Sur la gouvernance du secteur mine-métallurgie, l’Union Calédonienne réaffirme que le contrôle et la maîtrise de la valorisation de notre ressource Nickel et de toutes les autres richesses doit incomber au pays au travers d’une « entité Pays » – dont le socle pourrait être la STCPI – pour une exploitation équitable et durable cherchant en premier lieu le développement local (particulièrement au bénéfice des communes minières et des tribus) et respectant les intérêts stratégiques du pays.
S’agissant de la mise en œuvre de l’Accord de Bercy, l’Union Calédonienneconsidère que le Comité des signataires doit prendre la décision d’augmenter à 50.1% la part de STCPI dans le capital de la SLN, concomitamment à l’entrée de la province Sud au capital de la SMSP.
Pour l’Union Calédonienne, ces étapes doivent aboutir à la création de structures permettant le contrôle des réserves minières et de leur exploitation. Le pays doit maîtriser sa principale filière industrielle, depuis l’extraction des matières premières, de leur valorisation industrielle et jusqu’à leur commercialisation.
L’avenir institutionnel de la Nouvelle-Calédonie
Enfin, sur la question de l’avenir institutionnel, la position de l’Union Calédonienne est évidente et constante : l’Accord de Nouméa doit s’appliquer jusqu’à son terme.
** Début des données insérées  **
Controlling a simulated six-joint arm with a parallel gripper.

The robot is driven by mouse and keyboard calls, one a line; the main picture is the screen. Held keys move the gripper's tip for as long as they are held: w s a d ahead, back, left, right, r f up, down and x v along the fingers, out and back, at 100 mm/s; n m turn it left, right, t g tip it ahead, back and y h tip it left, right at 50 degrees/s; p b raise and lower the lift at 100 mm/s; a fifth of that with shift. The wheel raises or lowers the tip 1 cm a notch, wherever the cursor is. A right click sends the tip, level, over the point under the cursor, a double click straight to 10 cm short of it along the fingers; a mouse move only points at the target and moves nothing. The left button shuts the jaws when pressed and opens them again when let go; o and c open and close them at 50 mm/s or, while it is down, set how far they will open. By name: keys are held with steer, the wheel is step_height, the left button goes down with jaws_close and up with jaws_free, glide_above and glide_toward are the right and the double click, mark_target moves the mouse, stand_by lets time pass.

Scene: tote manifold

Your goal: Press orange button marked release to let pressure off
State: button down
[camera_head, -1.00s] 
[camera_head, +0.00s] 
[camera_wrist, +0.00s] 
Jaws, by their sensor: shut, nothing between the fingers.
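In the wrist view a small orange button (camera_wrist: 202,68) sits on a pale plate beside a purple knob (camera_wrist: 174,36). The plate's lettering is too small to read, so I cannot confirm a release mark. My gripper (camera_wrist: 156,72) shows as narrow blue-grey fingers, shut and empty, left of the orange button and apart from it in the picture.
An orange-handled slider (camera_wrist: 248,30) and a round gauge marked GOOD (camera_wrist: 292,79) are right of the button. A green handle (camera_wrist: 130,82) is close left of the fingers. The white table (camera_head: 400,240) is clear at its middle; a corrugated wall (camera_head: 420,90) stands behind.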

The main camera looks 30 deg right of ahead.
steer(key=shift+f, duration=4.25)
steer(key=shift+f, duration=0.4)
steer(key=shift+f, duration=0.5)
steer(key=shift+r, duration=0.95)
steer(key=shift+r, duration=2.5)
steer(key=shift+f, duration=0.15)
A l’issue des 20 années d’application de l’Accord de Nouméa, soit en 2018, le référendum sur l’accession du pays à sa pleine souveraineté doit être organisé. L’Union Calédonienne reste disponible pour discuter des modalités d’organisation de la consultation et des mesures pour préparer le pays à l’exercice de sa souveraineté.
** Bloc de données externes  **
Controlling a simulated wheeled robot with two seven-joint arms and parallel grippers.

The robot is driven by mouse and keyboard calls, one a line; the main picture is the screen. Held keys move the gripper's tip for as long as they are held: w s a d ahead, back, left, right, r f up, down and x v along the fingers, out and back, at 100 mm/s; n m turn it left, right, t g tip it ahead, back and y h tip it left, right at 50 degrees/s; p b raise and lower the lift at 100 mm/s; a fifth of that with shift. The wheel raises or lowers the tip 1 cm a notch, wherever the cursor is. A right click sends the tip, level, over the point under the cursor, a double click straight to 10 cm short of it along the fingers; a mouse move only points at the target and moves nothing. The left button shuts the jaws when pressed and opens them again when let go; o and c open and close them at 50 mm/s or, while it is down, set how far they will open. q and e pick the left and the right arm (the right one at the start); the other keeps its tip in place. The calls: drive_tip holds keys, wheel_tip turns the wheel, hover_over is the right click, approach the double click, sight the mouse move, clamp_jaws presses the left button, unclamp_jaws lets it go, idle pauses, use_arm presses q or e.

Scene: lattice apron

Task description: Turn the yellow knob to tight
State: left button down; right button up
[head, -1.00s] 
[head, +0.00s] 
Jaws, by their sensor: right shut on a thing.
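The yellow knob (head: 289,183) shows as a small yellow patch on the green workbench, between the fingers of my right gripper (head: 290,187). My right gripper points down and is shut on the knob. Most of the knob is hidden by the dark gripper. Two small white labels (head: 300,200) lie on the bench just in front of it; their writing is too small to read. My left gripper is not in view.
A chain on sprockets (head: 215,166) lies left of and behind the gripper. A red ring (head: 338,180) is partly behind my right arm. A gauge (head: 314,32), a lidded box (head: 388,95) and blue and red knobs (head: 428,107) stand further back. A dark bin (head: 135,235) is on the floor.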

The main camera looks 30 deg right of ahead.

L’Union Calédonienne réaffirme que l’accession du pays à la pleine souveraineté par la voie démocratique est la seule solution pour garantir à la Nouvelle-Calédonie un avenir de paix, de stabilité et de prospérité. Il s’agit de gagner ce « pari sur l’intelligence », que notre regretté Président Jean-Marie Tjibaou avait exprimé pour qualifier la signature de l’Accord de Matignon. Le pari de parvenir, enfin, à une décolonisation réussie, pour le bien de nos deux peuples.
Je vous prie d’agréer, Monsieur le Premier Ministre, l’expression de ma haute considération.